-- Start of EXTRACTED ENTRIES --

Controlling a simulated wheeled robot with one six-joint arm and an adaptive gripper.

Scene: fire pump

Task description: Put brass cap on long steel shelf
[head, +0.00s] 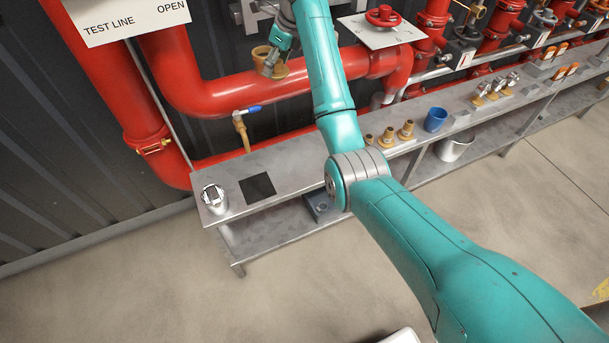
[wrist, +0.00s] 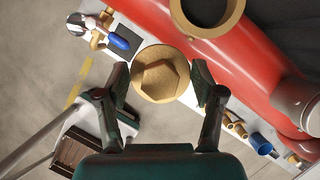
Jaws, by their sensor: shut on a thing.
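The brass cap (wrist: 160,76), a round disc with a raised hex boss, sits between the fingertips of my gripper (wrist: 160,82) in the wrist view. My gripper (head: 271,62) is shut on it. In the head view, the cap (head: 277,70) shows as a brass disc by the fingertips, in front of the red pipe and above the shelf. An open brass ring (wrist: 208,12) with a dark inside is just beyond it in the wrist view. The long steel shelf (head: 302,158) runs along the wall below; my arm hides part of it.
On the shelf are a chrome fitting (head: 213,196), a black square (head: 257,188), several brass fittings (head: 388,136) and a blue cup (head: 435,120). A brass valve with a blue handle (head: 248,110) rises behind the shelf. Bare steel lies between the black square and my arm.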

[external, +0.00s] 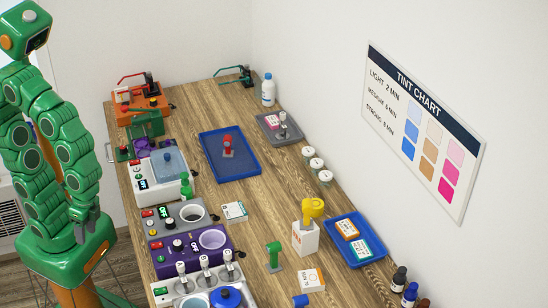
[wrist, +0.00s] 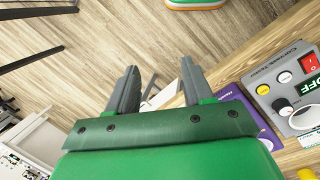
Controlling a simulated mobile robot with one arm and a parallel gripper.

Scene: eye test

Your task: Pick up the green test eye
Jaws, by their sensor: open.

-- End of EXTRACTED ENTRIES --

SET EXERCISE:
Gather each line of the records holding the string "simulated".

ANSWER TO THE TASK:
Controlling a simulated wheeled robot with one six-joint arm and an adaptive gripper.
Controlling a simulated mobile robot with one arm and a parallel gripper.

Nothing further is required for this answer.